Kyôgen’s origin is the same as Noh, but while the latter is for drama, the former is for comedy. They are both more than 6 centuries old, extremely formalized and sophisticated, and distinctively Japanese.
Comedy is, to some extent, specific to a culture. A common theme is the crossing of boundaries; obviously these are easy to cross in a country such as Japan, and many untalented entertainers keep their audience laughing merely by using a context inappropriate language (typically casual bordering on vulgar).
Fortunately, Kyôgen is both approachable and enjoyable, if one is willing to put some efforts. Yesterday’s performance was supplemented with explanations in English (provided by former talento Thane Camus), about the history of the art, the plots (most of Kyôgen’s stories are centuries old, so knowing the plot is not exactly a problem), and cultural details that are required to understand the jokes.
The performers were from the Nomura family. This family has been performing Kyôgen for 300 years, or nine generations. Interestingly, a lineage in Japan is something fairly flexible: if there is no heir, a child can be adopted, and becomes for all purposes a full member of the family. This has happened in many famous lineages, and the current Nomura family actually came from such an member adopted as the second generation.
Like all traditional Japanese arts, Kyôgen is highly stylized. The speech is unrealistic; the intonation is used to amplify meaning or turn the voice into a rhythmic instrument. Movements are more restrained (this is not Kabuki), but sometimes very symbolic.
To compensate for this behavioural debauchery, the stage itself is empty. The audience is invited to fill the blanks with their imagination.
As my Japanese is useless for even the most basic situations, I was expecting great difficulties to follow the plays, lost between the strange intonation and the archaic vocabulary. Yet I found this was not the case. The meaning was conveyed not by the words themselves, but by the music of the voices, and a general knowledge of the stories was enough to understand the situations. And my general weakness in Japanese made me all the prouder when I occasionally managed to grasp a few words or a sentence.
The first play is called 雷 Kaminari (Thunder). In Japan, Kaminari was believed to be a god, and ranked high among the things that Japanese feared (the list is 地震、雷、火事、親父, jichin, kaminari, kaji, oyaji, or earthquakes, thunder, fires, father).
In this story, a quack doctor moves east from Kyoto, looking for new victims to rebuild his fortune. On the way, he is caught out in the field by thunder. Just as he finishes scaring the poor doctor, Kaminari slips and falls from the cloud, and lands on his butt nearby.
Learning that the man is a doctor, Kaminari insists to be cured by him (he had injured his hip). Eventually, the doctor manages to do so, and the god thanks him by ensuring 800 years of good weather.
As this was my first experience with Kyôgen, it took me a while to get into the story (the intro had a long monologue by the doctor, which I could not really follow).
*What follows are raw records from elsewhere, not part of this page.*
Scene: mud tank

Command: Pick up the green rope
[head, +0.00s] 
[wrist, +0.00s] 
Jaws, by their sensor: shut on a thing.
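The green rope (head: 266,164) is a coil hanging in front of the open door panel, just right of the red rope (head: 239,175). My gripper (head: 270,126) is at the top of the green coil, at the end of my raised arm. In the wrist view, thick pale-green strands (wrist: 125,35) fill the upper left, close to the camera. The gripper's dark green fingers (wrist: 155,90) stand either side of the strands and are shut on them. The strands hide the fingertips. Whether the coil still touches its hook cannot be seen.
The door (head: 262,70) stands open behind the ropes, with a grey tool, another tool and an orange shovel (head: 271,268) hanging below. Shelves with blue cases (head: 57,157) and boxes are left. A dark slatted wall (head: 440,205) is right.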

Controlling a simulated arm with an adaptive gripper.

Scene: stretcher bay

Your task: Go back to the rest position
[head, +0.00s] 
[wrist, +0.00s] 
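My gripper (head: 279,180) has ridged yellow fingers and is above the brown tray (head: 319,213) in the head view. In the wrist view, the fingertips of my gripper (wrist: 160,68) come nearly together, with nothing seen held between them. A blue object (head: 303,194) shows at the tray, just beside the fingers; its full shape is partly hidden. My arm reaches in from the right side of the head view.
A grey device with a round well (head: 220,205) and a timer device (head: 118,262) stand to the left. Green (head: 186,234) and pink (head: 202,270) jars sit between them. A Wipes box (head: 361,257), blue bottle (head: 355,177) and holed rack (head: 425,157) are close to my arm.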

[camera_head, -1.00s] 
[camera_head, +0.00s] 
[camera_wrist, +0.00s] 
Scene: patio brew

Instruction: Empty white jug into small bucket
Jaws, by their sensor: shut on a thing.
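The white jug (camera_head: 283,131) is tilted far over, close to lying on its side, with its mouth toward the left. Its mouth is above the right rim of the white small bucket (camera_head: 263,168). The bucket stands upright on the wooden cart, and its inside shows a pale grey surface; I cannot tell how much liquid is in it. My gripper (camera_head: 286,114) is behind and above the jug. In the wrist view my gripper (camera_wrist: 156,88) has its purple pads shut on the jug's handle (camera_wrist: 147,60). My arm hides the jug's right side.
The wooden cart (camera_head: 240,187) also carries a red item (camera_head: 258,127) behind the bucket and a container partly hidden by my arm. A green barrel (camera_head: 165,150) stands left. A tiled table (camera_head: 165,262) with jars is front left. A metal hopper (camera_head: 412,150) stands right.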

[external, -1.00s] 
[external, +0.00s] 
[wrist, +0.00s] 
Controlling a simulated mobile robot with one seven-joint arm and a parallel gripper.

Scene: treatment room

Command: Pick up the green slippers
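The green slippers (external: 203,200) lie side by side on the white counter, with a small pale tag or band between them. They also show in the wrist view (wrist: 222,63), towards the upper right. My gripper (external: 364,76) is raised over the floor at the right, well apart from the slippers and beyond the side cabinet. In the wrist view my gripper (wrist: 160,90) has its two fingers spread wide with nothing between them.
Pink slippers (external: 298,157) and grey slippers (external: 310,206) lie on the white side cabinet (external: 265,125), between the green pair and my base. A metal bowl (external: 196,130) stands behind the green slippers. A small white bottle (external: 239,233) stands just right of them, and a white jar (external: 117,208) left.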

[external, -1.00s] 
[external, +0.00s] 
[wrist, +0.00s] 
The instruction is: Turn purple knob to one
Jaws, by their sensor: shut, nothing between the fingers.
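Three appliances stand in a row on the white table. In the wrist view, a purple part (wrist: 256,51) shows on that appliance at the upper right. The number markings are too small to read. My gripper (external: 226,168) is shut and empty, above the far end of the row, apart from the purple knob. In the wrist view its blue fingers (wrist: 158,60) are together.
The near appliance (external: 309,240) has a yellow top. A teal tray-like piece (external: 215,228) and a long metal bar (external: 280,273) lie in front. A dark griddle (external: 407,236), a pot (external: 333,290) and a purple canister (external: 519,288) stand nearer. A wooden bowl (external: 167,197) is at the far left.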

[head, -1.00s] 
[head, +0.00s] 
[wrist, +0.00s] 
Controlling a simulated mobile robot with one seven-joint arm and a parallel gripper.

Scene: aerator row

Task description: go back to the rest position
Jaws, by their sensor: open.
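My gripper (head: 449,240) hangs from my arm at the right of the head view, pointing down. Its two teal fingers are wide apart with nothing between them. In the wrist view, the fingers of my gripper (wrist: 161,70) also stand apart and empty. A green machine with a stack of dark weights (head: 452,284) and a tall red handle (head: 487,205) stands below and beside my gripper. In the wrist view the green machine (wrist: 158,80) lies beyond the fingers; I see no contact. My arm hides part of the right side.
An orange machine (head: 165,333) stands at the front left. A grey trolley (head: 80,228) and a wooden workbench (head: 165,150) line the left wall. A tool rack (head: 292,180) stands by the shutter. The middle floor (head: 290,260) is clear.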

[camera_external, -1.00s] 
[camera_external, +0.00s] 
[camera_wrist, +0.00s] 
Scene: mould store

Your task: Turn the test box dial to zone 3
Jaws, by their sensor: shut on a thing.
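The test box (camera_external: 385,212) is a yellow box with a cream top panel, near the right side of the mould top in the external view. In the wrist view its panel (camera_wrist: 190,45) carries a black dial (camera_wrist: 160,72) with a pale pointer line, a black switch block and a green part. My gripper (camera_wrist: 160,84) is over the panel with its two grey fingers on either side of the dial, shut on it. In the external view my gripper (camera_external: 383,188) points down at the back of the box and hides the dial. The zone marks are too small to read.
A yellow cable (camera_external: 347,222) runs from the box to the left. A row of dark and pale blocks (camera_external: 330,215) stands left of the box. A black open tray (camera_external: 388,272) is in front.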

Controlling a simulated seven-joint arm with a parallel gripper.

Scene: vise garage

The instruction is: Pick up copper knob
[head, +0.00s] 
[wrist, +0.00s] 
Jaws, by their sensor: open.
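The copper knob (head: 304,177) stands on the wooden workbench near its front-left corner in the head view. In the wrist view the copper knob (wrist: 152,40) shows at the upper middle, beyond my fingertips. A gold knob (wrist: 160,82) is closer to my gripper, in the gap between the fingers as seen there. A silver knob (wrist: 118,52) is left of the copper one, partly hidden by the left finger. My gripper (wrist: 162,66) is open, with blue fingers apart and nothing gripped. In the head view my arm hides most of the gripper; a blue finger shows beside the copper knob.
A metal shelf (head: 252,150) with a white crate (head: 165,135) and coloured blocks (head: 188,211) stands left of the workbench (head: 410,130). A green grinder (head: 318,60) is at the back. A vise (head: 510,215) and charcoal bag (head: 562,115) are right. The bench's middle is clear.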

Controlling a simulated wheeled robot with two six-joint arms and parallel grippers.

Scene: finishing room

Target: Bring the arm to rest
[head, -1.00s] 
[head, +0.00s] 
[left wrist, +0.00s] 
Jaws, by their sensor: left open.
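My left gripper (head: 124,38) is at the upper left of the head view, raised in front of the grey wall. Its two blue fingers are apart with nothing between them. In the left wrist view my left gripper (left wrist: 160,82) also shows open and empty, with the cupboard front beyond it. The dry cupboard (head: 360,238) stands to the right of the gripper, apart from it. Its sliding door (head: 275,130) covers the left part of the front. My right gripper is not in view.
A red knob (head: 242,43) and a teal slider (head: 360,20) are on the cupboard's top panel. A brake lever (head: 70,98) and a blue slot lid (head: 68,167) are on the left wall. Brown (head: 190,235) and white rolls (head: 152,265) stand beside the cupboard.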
But the humbling of the god was entertaining (he is shown as both terrifying to the doctor, and a cry baby).
A master has to go on a trip, and is concerned that his two servants are going to drink his sake (again). With the help of the first one, he ties the arms of the second to a stick (hence the meaning of the play, Tied to a Stick), then ties the arms of the first behind his back. He then leaves.
The servants, however, are still determined to drink sake. After some effort, they manage to do so, and the master on his return find them both drunk and enjoying themselves a lot.
This play was much easier for me to follow and enjoy. The situation is clearly understandable, and reminiscent of plots from early movies (including Chaplin’s).
The scene of the servant tied to the stick, trying to drink his cup of sake from his stretched arm was genius, and probably one the best physical comedy acts I’ve seen.
Another comedic moment was the dancing: both servants, already very drunk, attempt to perform a formal dance. This dance had been performed before the play to the benefit of the foreign audience, so they would know what it was supposed to look like. Comparatively, the efforts of the servants were funny indeed, wriggling and jumping around, but to be honest, I think that it felt a bit flat with the foreign audience, while the Japanese one was roaring with laughters.
As I said at the start, Kyôgen requires some investment to be fully appreciated. This time, the organizers were providing most of the information required to understand the situations. This is commendable.
Overall, the whole audience seemed to have ad a great time. I certainly did. I will be looking forward to seeing part 2 of Kyôgen for Foreigners, next March.